“Every whisky is a liquid joy that unfolds sip after sip.” – Georgie Bell




Georgie Bell is the international ambassador for the Scotch Malt Whisky Society. The geography graduate decided to switch paths after falling in love with single malt and the world of whisky, even doing a highly technical diploma in distillation. Here she talks about what drew her to the job, why she believes everyone should try whisky and why there’s sometimes nothing better than a good dram with friends.







You are known for being supremely passionate about whisky. What got you into it?

Before starting at the society I was a cocktail bartender in Edinburgh for 4 years, both part and full time while at university. In the beginning I really didn’t like whisky, but I kept trying it as I was in Scotland – so it would have been rude not to! I started on bourbon, often Makers Mark, as I thought it was sweeter and would drink it in Manhattans.

The dram that converted me, however, was a Glenmorangie Quinta Ruban with a little splash of water. The sweetness, combined with the rich flavours and elegant aftertaste hit all the right spots and I never looked back after that.

Why did you think whisky would make an interesting career choice?

When I graduated from university I wasn’t really sure what I wanted to do, but I did know that I wasn’t keen on moving back to London, as I knew that I loved Edinburgh. I thought maybe a career in the alcohol industry might suit me and the best way to do this would be to specialise in one spirit: I chose whisky because of my love of the spirit and everything surrounding it – tradition, heritage, production etc. The fact that there is no pre-determined career path is also quite a challenge and exciting as well; hopefully I’ll be able to carve my own.

What’s been one of your best experiences in working in whisky?

It’s hard to say, as there have been so many: whisky has been my working life over the past 2 years whilst at the Society. You meet the most unusual and interesting people here. Doing an impromptu tasting for Kim Cattrall is probably up there in the ‘Top 5’ moments!

I’ve met many amazing people and this often results in making new friends: an added bonus. Colleagues and customers in Edinburgh are so friendly, and I’m constantly learning from my peers who have taught me about whiskey and its heritage. I really enjoy sharing this knowledge, but I am well aware that I still have lots to learn.

Have you ever had to ‘prove’ yourself as a young female working in whisky?

Of course, but then I believe that anyone starting out in a new career has to do the same thing. I often get quite a few shocked faces when I walk into a room to begin a tasting, especially corporate tastings, but I just see this as a challenge to win the group round by the end of the hour.

Over recent years interest in whisky has spread to a younger and more diverse group and it is exciting to be part of this transformation. I do think that there is a bigger problem with age though. Yes, experience comes with age, but knowledge, youthful enthusiasm, passion, drive and determination is a good place to start.

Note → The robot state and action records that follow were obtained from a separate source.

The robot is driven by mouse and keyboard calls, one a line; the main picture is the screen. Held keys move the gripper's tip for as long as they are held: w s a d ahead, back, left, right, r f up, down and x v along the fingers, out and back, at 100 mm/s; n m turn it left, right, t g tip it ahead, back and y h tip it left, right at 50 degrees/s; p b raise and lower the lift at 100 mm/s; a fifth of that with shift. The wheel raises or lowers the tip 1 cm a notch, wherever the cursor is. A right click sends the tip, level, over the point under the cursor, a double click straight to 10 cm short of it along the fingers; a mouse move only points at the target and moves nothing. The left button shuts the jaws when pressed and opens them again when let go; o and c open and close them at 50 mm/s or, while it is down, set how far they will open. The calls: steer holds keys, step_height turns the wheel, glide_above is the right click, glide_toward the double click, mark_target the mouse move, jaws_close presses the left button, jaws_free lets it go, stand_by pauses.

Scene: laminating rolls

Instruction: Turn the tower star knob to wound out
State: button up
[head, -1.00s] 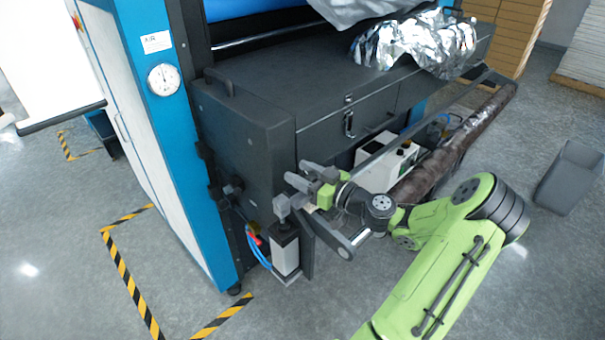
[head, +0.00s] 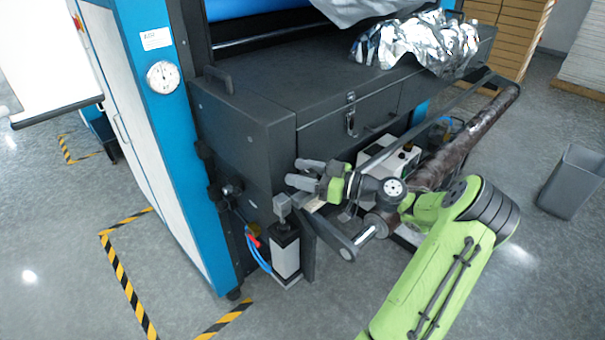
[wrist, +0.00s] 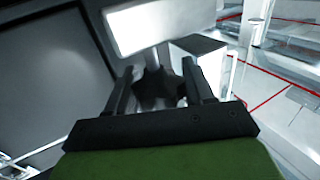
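A dark knob (head: 231,190) sticks out from the left side of the machine's grey lower housing, beside the blue upright. In the wrist view my gripper (wrist: 160,78) is open, and a dark star-shaped thing (wrist: 157,90) shows between and beyond the fingers, partly hidden by the gripper body. I cannot tell whether the fingers touch it.
A grey block (head: 282,204) on a post and a white cylinder (head: 286,254) stand just below my gripper. A flat grey bar (head: 335,236) juts out close under my wrist. A brown roll (head: 460,145) lies along the machine's front.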

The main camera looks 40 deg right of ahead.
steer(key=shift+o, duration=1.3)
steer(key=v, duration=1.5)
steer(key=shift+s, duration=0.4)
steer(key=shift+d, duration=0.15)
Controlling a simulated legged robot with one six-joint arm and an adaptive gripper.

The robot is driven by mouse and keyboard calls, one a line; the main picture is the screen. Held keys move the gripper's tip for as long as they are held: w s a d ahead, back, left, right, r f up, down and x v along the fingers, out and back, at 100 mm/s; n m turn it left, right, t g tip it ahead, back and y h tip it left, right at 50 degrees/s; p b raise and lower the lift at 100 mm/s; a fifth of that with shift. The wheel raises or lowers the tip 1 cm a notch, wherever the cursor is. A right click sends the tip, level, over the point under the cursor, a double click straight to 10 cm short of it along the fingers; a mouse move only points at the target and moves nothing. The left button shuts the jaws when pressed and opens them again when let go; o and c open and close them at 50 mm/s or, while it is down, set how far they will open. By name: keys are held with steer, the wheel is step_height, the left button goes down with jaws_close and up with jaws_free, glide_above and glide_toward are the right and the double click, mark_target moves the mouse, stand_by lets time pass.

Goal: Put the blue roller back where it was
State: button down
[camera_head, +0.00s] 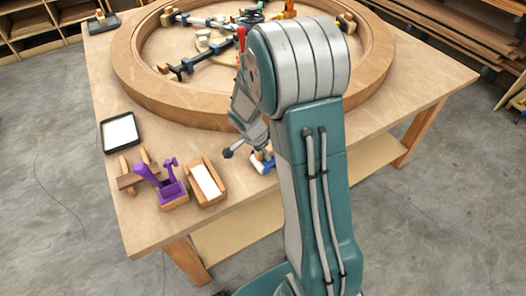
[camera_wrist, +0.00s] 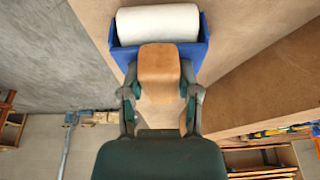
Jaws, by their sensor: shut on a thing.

What attracted you to the SMWS?

The Society is a fantastic place to learn and to develop a passion for whisky. To have access to high quality whisky from 129 different distilleries is inspiring, and the emphasis placed on flavour rather than provenance is great.

One of the main reasons I originally wanted a job there was to develop my palate and really be able to describe taste and flavour; as a panel member I’ve been able to do this and more. It’s now lead me down a fascinating route of bringing together food, perfumery, the science of scent, taste and other sensory aspects when experiencing a whisky, which in turn has inspired the tastings I lead.

What achievement are you most proud of in your career?

I recently put myself through a diploma in distillation with the IBD, The Institute of Brewing and Distilling. As a Geography student I have very little background in science, so to launch into a bio-chemistry/engineering diploma was a challenge. But I was fascinated by the subject and enjoyed every second of it. I recently found out that I have been proposed for an award as a result of getting one of the highest marks, and I am incredibly proud of myself for achieving this.

Do you feel more women should or could be involved in the whisky industry?

Of course! I really think it is a great industry to be in. I believe that at the moment there is a surge in passionate whisky lovers who just happen to be women, and that women are slightly more vocal of this passion than men sometimes. If you are female, and want to get on board then there’s nothing stopping you.

How would you pitch the idea of working in whisky to someone interested in getting involved?

Working in the whisky industry provides you with the chance to be part of such a proud and traditional activity. It is also a challenge as whisky production is a business and nothing stands still in business.

Why would you recommend someone who’s never tried a good single malt to give it a go?

You’ll never know if you like it until you try it! Don’t think of it as whisky that you might have tasted before. Think of it as a collection of flavours, associations and memories ready to be explored. Every single malt delivers a new experience depending on mood, climate, diet etc. If you don’t like that particular whisky today, try it again tomorrow, or next week. Every whisky is a liquid joy that unfolds sip after sip.

What is your favourite memory of whisky drinking?

There are so many to choose from! Most recently it was sharing a dram or two of Monkey Shoulder with a group of friends after a very chilled out festival in Cambridge this summer. Being able to have a shared experience like that is really special; the love of whisky originally bought us all together and savouring the whisky as the sun went down over the site while comparing stories was magical.